Thirty years ago, when Martin O’Malley was a student at the Catholic University of America with a burgeoning passion for politics, he came to Iowa to work for the (unsuccessful) presidential campaign of a handsome, experienced senator from Colorado named Gary Hart, making phone calls and singing in supporters’ living rooms. He bunked for a while at George Appleby’s home; in this sport, as in baseball, team loyalty runs deep.

“When those riots occurred in April,” Appleby says, “you could tell that it was pretty painful for him. He certainly felt it in his heart. But my guess is that it isn’t going to sway voters out here, or in New Hampshire. If there were any cities in Iowa that had inner-city neighbourhoods with terrible unemployment and terrible violence, it might resonate. Des Moines and Cedar Rapids and Waterloo have some African-Americans, but it just is not an issue here.”

“I don’t want to stereotype Baltimore,” agrees Lauren Freeman, a third-year student from Cedar Rapids who is a member of the University of Iowa Democrats. “The riots have been an issue, but it is an issue nationally. Baltimore has a lot of issues, but I think Martin O’Malley did a lot of good things for that city.”

At the University of Iowa, political scientist Cary Covington reasons that “any chance that O’Malley has to win the nomination is out of his control. He has to hope that Hillary self-destructs, but the irony is that having O’Malley and Bernie Sanders in the race reduces the chance that she will. Without them, there are no debates. Her only opponent would be the media.

Related: Q&A with author Peter Schweizer on the Clintons’ wealth

“I don’t think that the riots are going to matter to O’Malley’s candidacy, because nobody out here is going to ask that question. For him to win, Hillary needs to implode, and we are just one email that’s not supposed to exist away from that happening.”

Back in the lawyer’s living room in Mount Vernon, Bob Hamill and his wife, Lee, are willing to give Martin Joseph O’Malley a thoughtful hearing. “I have to be very honest—I have been waving the flag for Hillary,” Lee admits. “But I want to hear O’Malley. He’s not that well-known. Maybe Hillary’s too well-known.”

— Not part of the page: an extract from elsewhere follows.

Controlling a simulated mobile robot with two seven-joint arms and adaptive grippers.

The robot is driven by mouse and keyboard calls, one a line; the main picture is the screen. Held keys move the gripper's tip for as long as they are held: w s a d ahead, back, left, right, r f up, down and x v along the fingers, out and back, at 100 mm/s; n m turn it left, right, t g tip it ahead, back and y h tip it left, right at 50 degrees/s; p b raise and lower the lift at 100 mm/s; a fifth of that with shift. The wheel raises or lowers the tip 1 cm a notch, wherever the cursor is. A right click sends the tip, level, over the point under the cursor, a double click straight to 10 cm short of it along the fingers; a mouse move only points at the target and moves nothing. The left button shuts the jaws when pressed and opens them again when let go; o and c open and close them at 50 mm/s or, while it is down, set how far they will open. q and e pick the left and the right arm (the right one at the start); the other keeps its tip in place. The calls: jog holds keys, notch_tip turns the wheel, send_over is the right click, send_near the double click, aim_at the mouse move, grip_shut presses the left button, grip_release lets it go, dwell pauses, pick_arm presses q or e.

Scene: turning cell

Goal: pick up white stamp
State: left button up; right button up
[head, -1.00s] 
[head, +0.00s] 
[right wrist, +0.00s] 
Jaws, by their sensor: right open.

“Hillary has been under such an intensely negative media barrage, they’re definitely trying to imply that she must have done something that’s illegal, immoral or fattening,” Bob jibes. “Martin O’Malley is a very articulate, very sincere candidate. He was mayor of Baltimore, which is a city with very big problems, but he overcame them.”

Related: On the road (again) with Hillary Clinton

“People who have never been to Baltimore will focus in on the riots, but that’s not what defines the whole city,” his wife says. “A few months ago, if you asked people about Baltimore, they would have said, ‘Crab cakes.’ ”

“Did you grow up in Iowa?” a reporter wonders. “No, I grew up in Baltimore, Maryland!” Bob Hamill smiles. “But that was more than 50 years ago. It was a different place then. Ever since Ferguson, Mo., the spotlight is showing up the failings of America’s police forces, as if it is inbred in some way. It seems to be the same issue whether it is Baltimore or Texas or Cleveland. That’s why you can’t attribute things that happen in Baltimore to a single candidate.”

“Is a dream a lie if it don’t come true, or is it something worse?” Martin O’Malley is sighing nearby, quoting Springsteen. He offers the words of Thomas Merton, the Catholic monk and mystic: “Any appeal that begins in despair is doomed to fail.”

But one modern thinker whom Martin O’Malley does not cite is Taylor Swift: “Band-Aids don’t fix bullet holes.”

And on the stump in the middle of Middle America, a candidate from a city in cinders is saying, “Our country is Baltimore, and Baltimore is our country.”